The campaign’s focus will be on the US Army’s 1st Infantry, AKA the “Fighting First”, and as such most of the game will be played from the perspective of a single soldier: Ronald “Red” Daniels. However, in missions that I expect will be small punctuations between the main acts of Red’s story, we’ll be hopping into other soldiers’ shoes to experience alternate areas of this global conflict. A British officer and an African-American soldier are confirmed, but it’s the inclusion of a female French resistance member that intrigues me the most. Not only is this an area the franchise never touched on in its WW2 days, it’s a gender that hardly ever gets screen time in a COD campaign. It’s quietly amusing that the series is finally portraying women in a game that jumps back to a more male-dominated time.

I’m already feeling a touch upset that the game probably won’t be going for a full three-faction campaign like the original games, but I’m happy to exchange lengthy segments playing as the Russians, the British, and any other nation in exchange for a deeper narrative that explores the relationships between soldiers. The original games may have made me feel like I was part of a squad, but they fell short of making those soldiers genuine personalities. Gearbox’s Brothers in Arms games were far better at this, Hell’s Highway in particular, due to their focus on a single fireteam.
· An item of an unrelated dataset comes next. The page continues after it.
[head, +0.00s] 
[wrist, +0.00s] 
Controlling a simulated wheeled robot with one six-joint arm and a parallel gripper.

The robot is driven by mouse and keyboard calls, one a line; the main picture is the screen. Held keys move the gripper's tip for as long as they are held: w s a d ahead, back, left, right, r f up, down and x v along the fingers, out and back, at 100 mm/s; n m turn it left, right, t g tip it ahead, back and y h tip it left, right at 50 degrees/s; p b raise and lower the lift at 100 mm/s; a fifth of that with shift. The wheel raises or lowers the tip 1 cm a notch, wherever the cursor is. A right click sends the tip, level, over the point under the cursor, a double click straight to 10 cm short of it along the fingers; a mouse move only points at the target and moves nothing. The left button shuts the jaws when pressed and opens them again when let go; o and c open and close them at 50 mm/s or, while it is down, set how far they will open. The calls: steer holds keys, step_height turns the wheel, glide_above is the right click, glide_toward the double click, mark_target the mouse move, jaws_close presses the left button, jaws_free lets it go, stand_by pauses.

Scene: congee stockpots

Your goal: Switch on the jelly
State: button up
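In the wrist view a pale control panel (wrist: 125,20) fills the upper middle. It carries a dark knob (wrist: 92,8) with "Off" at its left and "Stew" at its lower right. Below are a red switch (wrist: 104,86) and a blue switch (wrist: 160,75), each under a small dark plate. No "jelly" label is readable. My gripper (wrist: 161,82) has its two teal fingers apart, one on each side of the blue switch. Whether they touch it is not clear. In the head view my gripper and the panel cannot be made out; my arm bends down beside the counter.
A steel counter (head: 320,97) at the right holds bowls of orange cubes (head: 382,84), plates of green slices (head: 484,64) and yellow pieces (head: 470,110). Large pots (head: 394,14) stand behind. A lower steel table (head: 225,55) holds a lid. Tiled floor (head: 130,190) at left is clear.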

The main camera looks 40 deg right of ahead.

It certainly seems as if Sledgehammer are taking inspiration from that more character-led approach (One of BiA’s main characters is also called Red. I refuse to see this as coincidence).

Indeed, there’s a lot of material in the trailer that makes this game feel like a blend of classic Call of Duty and Brothers in Arms. There’s the Omaha Beach landing, pulled almost shot-for-shot from the opening of Saving Private Ryan, which rings true to COD’s cineliterate legacy. Then there’s the quieter panning shots, featuring soldiers in shadow, which hint at the levity with which BiA portrayed Matt Baker and his team. Oh, and then there’s the collapsing bell tower and bursts of debris-filled flame that signal “Yes, this is a post-2007 Call of Duty game”.

Not that massive destruction didn’t play a part in World War 2, of course. One of the game’s missions will focus around the shelling of Hürtgen Forest, providing an intense experience comparable to Band of Brothers’ Battle of the Bulge episode. With a reined-in tone, Sledgehammer can maintain the monumental set-pieces modern players expect while making them feel less like a Jerry Bruckheimer film. Hopefully the missions will also be tough-as-nails; the original games really forced you to fight for every inch of ground you took. They weren’t so much about creating an authentic combat experience, but about generating a game that evoked the feel of struggle. Reaching the end of Red Square in the Stalingrad mission was genuinely exhausting, and I want to see more of that.

COD: WW2 campaign

I’m naturally optimistic, which is why much of Call of Duty: WW2 is already brewing plenty of interest in me. There’s a specific look to the Western Front; the greyness of the lighting, the heavy, solid nature of the equipment used. Just seeing it rendered with modern techniques has me eager to get my hands on it. I can’t wait to see how the thunk of a M1 Garand feels, how far technology has come with replicating the rifle’s characteristic cycling mechanism. Despite that optimism, though, there’s still room for wariness. Did Sledgehammer really have to do 1944 again? Did it have to be an American squad? And why, dammit, is that soldier in the screenshots using an M1928A1 Thompson when they’d been phased out in favour of the superior M1A1 version by ‘44? (I don’t care how cool the drum mag looks, they were rattly and cumbersome and the bolt mechanism was awful). But, those niggles aside, I definitely have a positive feeling.

Of all the studios working under the Call of Duty banner, Sledgehammer are the youngest. But their sole previous title was a solid re-invention of the series, introducing new core abilities and putting an acting super-star right at the heart of the story. With that kind of track record, they seem the most qualified to bring a mechanically different, historically-relevant campaign back into the limelight. It’s time single-player was the unmissable event again, and Call of Duty: WW2 may just be the game do that.